WHAT TO DO:
Copy every line from the data below in which the string "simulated" can be found.

INPUT FOR THIS TASK:
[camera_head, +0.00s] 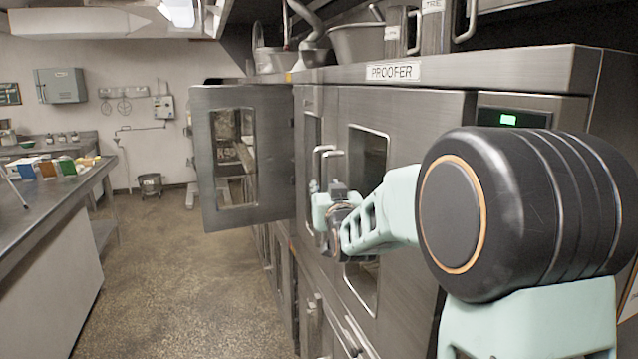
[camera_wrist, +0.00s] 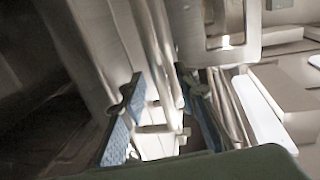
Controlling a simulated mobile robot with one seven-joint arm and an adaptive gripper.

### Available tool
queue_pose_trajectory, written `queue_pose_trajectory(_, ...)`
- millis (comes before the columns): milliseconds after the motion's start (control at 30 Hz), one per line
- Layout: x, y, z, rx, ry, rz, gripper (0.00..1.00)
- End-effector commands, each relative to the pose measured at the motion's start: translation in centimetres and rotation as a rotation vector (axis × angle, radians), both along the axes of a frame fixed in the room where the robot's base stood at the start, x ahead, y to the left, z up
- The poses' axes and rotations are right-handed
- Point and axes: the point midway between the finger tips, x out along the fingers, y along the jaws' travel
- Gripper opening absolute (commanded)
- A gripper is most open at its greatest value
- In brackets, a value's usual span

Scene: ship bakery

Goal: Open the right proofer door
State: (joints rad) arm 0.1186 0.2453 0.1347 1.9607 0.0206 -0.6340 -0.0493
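The proofer's right door (camera_head: 425,125) is a steel panel with a tall window, and it looks shut. Two upright bar handles (camera_head: 325,155) stand side by side near where the left door (camera_head: 303,115) and right door meet. My gripper (camera_head: 328,203) is at the lower part of these handles, partly hidden by my arm. In the wrist view, its two blue-padded fingers (camera_wrist: 165,105) are apart, with a handle bar (camera_wrist: 153,50) between them. A second bar (camera_wrist: 232,110) shows beyond the right finger. I cannot tell whether the fingers touch the bar.
Another steel door with a window (camera_head: 240,150) stands swung open to the left, beyond the proofer's doors. Lower doors with handles (camera_head: 318,320) are beneath. A worktop (camera_head: 50,200) runs along the left. The floor (camera_head: 185,270) between is clear.

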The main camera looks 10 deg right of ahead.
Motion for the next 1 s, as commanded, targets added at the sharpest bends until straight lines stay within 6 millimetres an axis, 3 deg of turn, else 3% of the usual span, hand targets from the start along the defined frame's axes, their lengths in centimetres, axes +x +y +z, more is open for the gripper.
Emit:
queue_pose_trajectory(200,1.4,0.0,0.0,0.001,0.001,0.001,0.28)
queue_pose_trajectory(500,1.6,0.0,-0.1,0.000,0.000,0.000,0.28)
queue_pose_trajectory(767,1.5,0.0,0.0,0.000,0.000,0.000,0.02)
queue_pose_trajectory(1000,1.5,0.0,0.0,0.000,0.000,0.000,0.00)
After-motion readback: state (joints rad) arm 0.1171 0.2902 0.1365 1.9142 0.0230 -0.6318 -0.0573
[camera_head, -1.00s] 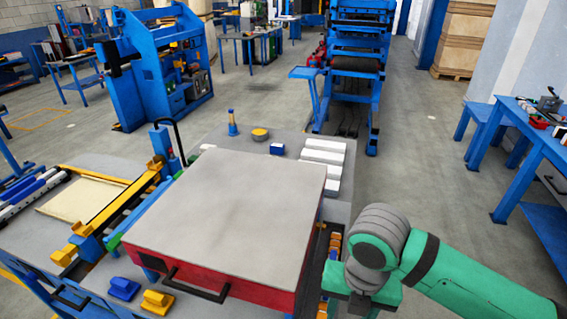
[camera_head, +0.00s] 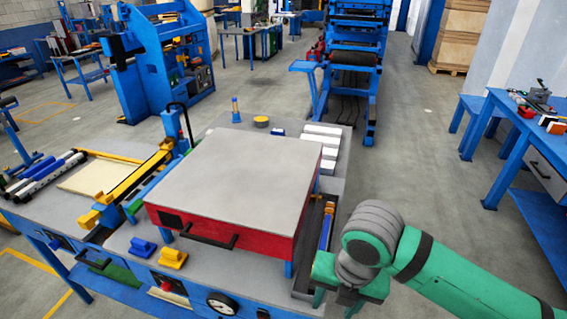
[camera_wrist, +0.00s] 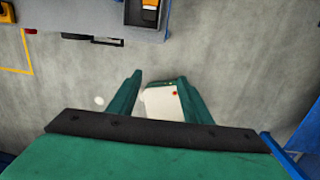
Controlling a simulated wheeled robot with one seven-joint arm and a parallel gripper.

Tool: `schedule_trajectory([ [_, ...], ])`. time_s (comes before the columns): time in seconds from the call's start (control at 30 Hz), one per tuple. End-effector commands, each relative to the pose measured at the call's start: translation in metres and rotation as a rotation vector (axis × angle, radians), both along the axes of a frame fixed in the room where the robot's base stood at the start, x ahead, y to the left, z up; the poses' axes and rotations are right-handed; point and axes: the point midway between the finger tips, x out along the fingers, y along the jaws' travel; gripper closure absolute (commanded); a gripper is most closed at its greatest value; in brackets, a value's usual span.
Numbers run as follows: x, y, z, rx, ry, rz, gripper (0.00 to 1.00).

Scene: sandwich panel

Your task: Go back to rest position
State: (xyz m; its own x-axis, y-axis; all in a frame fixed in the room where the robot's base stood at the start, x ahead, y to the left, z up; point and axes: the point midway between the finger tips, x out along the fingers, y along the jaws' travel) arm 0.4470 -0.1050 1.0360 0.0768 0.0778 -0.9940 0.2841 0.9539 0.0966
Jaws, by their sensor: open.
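My gripper (camera_head: 334,300) is at the lower right in the head view, beside the right edge of the workbench (camera_head: 110,226). In the wrist view my gripper (camera_wrist: 160,80) shows two green fingers spread apart, pointing over the grey floor. Nothing is held between them. A white shape with a red dot shows between and behind the fingers, and I cannot tell what it is. A large red box with a grey top (camera_head: 240,175) stands on the bench, left of my gripper and apart from it.
A blue handle block (camera_head: 142,247) and a yellow one (camera_head: 173,258) sit at the bench front. White bars (camera_head: 322,140) lie behind the red box. A blue table (camera_head: 510,130) stands at right. Open floor (camera_head: 420,160) lies between.

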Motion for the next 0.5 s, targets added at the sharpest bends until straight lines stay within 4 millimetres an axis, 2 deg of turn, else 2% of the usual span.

TASK RESPONSE:
Controlling a simulated mobile robot with one seven-joint arm and an adaptive gripper.
Controlling a simulated wheeled robot with one seven-joint arm and a parallel gripper.

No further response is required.